When I think of the current war and it’s leader, GW, this Einstein quote comes to mind – “He who joyfully marches to music rank and file, has already earned my contempt. He has been given a large brain by mistake, since for him the spinal cord would surely suffice. This disgrace to civilization should be done away with at once. Heroism at command, how violently I hate all this, how despicable and ignoble war is; I would rather be torn to shreds than be a part of so base an action. It is my conviction that killing under the cloak of war is nothing but an act of murder.”

But a focus on negativity can lead to hopelessness and cynicism – two qualities I hope never to have. Even under duress, my heart must remain strong and positive. For, as Dorothy Thompson said, “Courage, it would seem, is nothing less than the power to overcome danger, misfortune, fear, injustice, while continuing to affirm inwardly that life with all its sorrows is good; that everything is meaningful even if in a sense beyond our understanding; and that there is always tomorrow.” I still have a dream.

So, part of the fight for good, for democracy, for truth and humanity is to talk about what we stand for, not just about what we are against. RFK may have said it best –

Let no one be discouraged by the belief that there is nothing one man or one woman can do against the enormous array of the world’s ills — against misery and ignorance, injustice and violence… Few will have the greatness to bend history itself; but each of us can work to change a small portion of events, and in the total of all those acts will be written the history of this generation… It is from the numberless diverse acts of courage and belief that human history is shaped. Each time a man (or a woman) stands up for an ideal, or acts to improve the lot of others, or strikes out against injustice, he (or she) sends a tiny ripple of hope, and crossing each other from a million different centers of energy and daring, those ripples build a current which can sweep down the mightiest walls of oppression and resistance. {And elsewhere he said} Laws can embody standards; governments can enforce laws–but the final task is not a task for government. It is a task for each and every one of us. Every time we turn our heads the other way when we see the law flouted–when we tolerate what we know to be wrong–when we close our eyes and ears to the corrupt because we are too busy, or too frightened–when we fail to speak up and speak out–we strike a blow against freedom and decency and justice.

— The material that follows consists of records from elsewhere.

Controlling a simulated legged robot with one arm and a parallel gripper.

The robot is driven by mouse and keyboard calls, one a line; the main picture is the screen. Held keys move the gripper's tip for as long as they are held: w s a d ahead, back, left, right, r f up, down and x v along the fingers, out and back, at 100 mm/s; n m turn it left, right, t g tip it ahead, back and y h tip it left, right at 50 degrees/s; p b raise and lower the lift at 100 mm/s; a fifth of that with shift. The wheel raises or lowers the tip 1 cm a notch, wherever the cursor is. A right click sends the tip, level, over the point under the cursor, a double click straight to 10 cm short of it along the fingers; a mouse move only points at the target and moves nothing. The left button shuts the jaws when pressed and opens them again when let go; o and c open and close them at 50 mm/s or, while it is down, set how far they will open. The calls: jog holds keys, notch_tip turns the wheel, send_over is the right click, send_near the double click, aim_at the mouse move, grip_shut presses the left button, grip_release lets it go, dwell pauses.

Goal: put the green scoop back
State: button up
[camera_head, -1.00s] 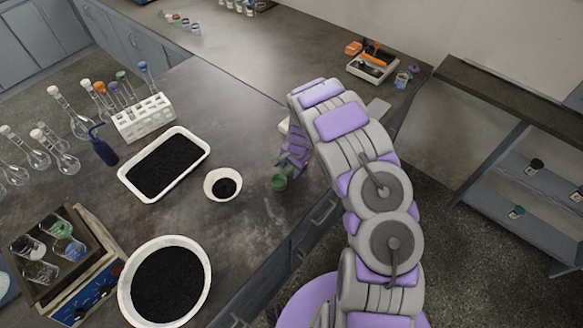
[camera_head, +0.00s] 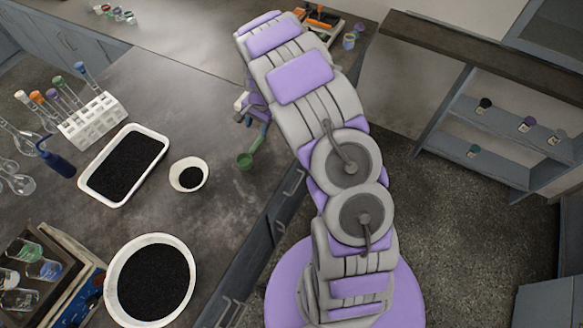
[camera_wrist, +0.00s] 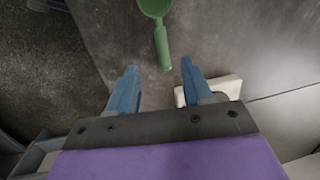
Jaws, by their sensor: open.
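The green scoop (camera_head: 244,160) lies on the dark grey bench near its front edge, to the right of the small white bowl. In the wrist view the scoop (camera_wrist: 161,40) has its cup at the top edge, partly cut off, and its handle pointing back toward my gripper. My gripper (camera_wrist: 159,68) is open and empty, with two blue fingers. The handle's end shows between the fingertips, and no finger touches it. In the head view my gripper (camera_head: 254,112) is partly hidden by my arm.
The small white bowl (camera_head: 203,164), a white tray (camera_head: 86,176) and a large white basin (camera_head: 111,290) hold black grains. A pale flat block (camera_wrist: 224,86) lies beside the right finger. A tube rack (camera_head: 92,122) stands at the left. The bench between bowl and scoop is clear.

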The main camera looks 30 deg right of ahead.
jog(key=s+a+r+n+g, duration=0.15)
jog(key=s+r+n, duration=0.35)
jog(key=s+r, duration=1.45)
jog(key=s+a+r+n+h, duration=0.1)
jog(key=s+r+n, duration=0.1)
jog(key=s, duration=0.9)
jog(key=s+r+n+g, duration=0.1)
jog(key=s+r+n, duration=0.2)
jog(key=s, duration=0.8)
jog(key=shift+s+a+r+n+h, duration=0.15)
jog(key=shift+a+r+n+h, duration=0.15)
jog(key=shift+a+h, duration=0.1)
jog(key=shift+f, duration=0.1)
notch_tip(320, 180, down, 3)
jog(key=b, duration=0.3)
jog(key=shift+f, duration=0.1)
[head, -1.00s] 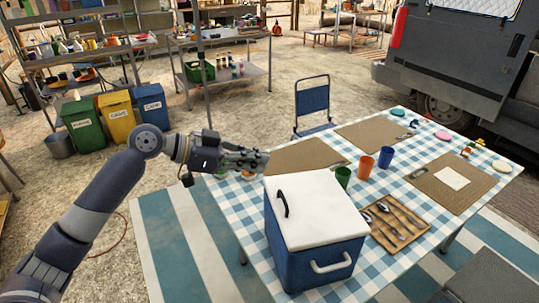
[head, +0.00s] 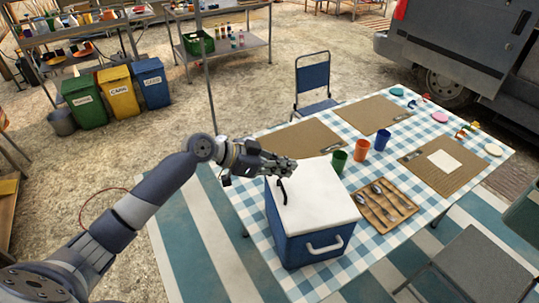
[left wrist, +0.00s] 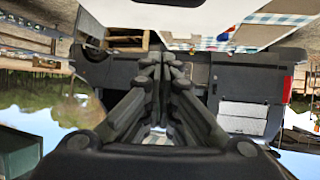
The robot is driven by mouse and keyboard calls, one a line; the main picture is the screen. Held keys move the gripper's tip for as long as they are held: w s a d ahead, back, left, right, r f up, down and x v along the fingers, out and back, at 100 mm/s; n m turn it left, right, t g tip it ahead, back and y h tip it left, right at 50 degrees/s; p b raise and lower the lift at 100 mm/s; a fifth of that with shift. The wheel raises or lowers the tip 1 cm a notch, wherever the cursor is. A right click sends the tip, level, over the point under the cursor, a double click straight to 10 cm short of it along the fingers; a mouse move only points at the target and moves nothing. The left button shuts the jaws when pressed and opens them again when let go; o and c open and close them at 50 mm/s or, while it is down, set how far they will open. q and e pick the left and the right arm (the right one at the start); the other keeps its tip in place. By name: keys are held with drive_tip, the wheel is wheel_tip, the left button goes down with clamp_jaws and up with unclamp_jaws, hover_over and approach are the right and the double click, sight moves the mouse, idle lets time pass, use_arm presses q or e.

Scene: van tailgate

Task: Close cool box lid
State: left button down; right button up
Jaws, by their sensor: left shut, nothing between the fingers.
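The cool box (head: 301,238) is blue with a white lid (head: 318,200) and stands on the near left part of the table. The lid lies flat on the box and looks closed, with no gap that I can make out. A dark handle (head: 282,190) is on the lid's left side, and a white handle is on the box's front. My left gripper (head: 290,166) is shut and empty, at the lid's far left edge; I cannot tell whether it touches. In the left wrist view its fingers (left wrist: 165,68) are together, with a white surface above them. My right gripper is not in view.
The checked table (head: 381,220) holds a wooden cutlery tray (head: 361,209) close to the box's right side, several cups, and brown placemats (head: 372,115). A blue chair (head: 314,78) stands behind the table and a grey one (head: 470,262) at front right.

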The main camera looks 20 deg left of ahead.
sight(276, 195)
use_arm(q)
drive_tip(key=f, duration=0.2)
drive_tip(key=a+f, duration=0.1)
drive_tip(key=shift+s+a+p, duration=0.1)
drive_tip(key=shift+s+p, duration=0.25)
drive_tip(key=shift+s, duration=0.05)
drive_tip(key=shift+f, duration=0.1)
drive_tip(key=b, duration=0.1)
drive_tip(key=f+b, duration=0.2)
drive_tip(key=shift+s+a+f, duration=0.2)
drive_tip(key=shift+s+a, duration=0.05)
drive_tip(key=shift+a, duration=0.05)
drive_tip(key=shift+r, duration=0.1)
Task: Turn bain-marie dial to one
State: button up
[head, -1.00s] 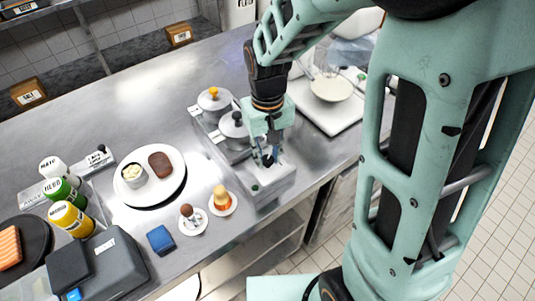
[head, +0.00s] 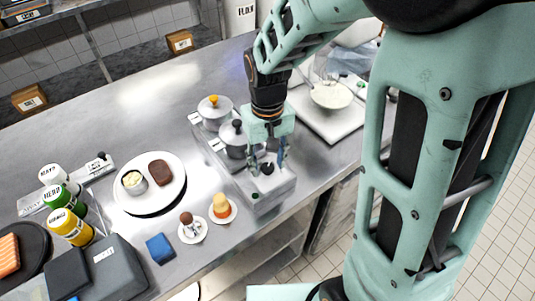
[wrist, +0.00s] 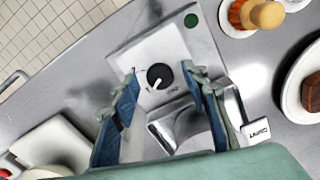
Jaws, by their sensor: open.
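The bain-marie (head: 270,188) stands near the front counter edge, with lidded pots in its wells. Its round black dial (wrist: 160,76) sits on the pale control panel (wrist: 138,50). The dial's white pointer points down and slightly left in the wrist view; the small print beside it is too small to read. The dial also shows in the head view (head: 267,168). My gripper (wrist: 161,72) is open, with one blue-padded finger on either side of the dial and visible gaps between. Its fingers are over the panel in the head view (head: 267,161).
Two pots (head: 214,108) with knobbed lids stand just behind the panel. A green button or light (wrist: 191,20) is on the panel. Two small saucers (head: 232,212) and a plate (head: 170,202) lie to the left. A white board (head: 325,125) with a bowl is at right.

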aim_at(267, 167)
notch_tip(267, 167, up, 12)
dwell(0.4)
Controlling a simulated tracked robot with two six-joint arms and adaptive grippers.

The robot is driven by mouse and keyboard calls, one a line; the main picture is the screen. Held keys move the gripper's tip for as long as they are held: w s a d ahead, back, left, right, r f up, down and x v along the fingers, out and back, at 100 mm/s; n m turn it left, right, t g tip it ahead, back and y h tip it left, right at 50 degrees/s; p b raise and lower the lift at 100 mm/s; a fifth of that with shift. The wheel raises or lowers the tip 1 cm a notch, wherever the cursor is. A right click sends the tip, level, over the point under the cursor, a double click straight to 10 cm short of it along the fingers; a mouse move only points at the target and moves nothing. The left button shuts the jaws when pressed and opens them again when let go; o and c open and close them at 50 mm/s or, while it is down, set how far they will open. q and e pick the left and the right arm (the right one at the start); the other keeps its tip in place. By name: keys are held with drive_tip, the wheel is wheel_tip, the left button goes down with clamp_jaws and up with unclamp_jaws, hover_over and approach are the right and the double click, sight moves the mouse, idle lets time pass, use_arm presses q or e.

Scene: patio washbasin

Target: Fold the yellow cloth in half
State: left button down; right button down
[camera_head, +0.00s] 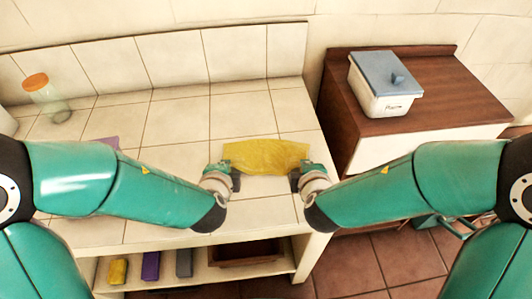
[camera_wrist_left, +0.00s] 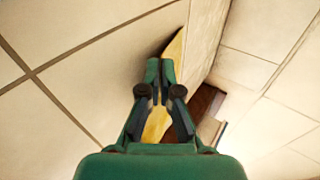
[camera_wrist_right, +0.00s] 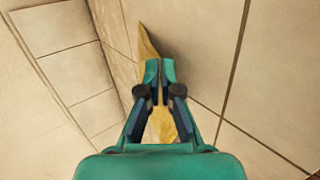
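The yellow cloth (camera_head: 265,157) is near the right front of the tiled counter, stretched between my two grippers, with a wavy, slightly creased surface. My left gripper (camera_head: 233,174) is at its left end and my right gripper (camera_head: 297,174) at its right end. In the left wrist view the fingertips (camera_wrist_left: 160,72) are nearly together, with yellow cloth (camera_wrist_left: 156,123) seen between and beyond them. In the right wrist view the fingertips (camera_wrist_right: 160,72) are likewise nearly together on the cloth (camera_wrist_right: 160,126). The cloth's edge nearest me looks partly raised off the tiles.
A purple item (camera_head: 105,142) lies partly behind my left arm. A white box with a blue lid (camera_head: 381,98) sits on the brown cabinet (camera_head: 440,85). Folded items (camera_head: 151,266) lie on the lower shelf.

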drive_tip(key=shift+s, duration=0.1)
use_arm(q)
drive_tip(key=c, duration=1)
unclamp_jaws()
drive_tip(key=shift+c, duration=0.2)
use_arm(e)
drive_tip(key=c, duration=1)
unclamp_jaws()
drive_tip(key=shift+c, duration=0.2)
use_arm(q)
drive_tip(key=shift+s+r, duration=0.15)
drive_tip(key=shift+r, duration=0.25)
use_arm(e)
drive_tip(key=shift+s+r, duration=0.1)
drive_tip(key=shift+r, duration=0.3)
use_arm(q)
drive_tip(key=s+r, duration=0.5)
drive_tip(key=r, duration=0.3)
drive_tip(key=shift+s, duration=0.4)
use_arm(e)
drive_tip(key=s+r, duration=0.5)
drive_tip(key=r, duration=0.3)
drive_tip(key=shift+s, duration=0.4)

So I’ll continue to speak up as so many others are also doing. I’ll continue to believe. Creating a Beloved Community is an act of love and hope, not of fear and anger. It is a positive response to a negative series of unfortunate events. It’s a glorious affirmition of what is good in the human soul, reawakened with new enthusiasm after seeing the darker side.

“In an age of nothing, at a time when we stand at the brink of our own destruction,
Strengthen your belief in yourself, in the future of humanity, in the things of this world that cannot be easily perceived.
Awaken that which lies dormant now within your soul. Re-ignite the flame of your consciousness, and measure the strength of your conviction.
Reveal the lie.
Renounce your hatred.
Seek, find and embrace the truths you are fortunate enough to discover. Cherish them. Use them to anchor you in the sea of chaos that is the world we live in.
When twilight draws near, when you are pushed to the very limits of your soul, When it seems that all you have left are the dead remnants of the fabric of your life? Believe.”